◆ **What is required**
Everything from the line with "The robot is" to the end of the data should be restated word for word, and nothing before it.

◆ **Source material**
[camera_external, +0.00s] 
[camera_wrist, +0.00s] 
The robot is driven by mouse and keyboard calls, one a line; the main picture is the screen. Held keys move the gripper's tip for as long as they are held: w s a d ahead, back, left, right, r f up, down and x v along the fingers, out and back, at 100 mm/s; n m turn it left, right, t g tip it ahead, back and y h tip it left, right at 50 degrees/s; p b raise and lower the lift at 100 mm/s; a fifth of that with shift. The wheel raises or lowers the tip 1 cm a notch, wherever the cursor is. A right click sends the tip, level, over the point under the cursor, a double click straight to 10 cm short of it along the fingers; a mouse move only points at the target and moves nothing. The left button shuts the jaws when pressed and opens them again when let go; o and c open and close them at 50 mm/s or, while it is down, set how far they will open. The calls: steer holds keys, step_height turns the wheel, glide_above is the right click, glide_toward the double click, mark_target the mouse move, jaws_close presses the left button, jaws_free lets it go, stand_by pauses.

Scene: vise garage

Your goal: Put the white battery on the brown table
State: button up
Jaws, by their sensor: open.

◆ **Output for this task**
The robot is driven by mouse and keyboard calls, one a line; the main picture is the screen. Held keys move the gripper's tip for as long as they are held: w s a d ahead, back, left, right, r f up, down and x v along the fingers, out and back, at 100 mm/s; n m turn it left, right, t g tip it ahead, back and y h tip it left, right at 50 degrees/s; p b raise and lower the lift at 100 mm/s; a fifth of that with shift. The wheel raises or lowers the tip 1 cm a notch, wherever the cursor is. A right click sends the tip, level, over the point under the cursor, a double click straight to 10 cm short of it along the fingers; a mouse move only points at the target and moves nothing. The left button shuts the jaws when pressed and opens them again when let go; o and c open and close them at 50 mm/s or, while it is down, set how far they will open. The calls: steer holds keys, step_height turns the wheel, glide_above is the right click, glide_toward the double click, mark_target the mouse move, jaws_close presses the left button, jaws_free lets it go, stand_by pauses.

Scene: vise garage

Your goal: Put the white battery on the brown table
State: button up
Jaws, by their sensor: open.

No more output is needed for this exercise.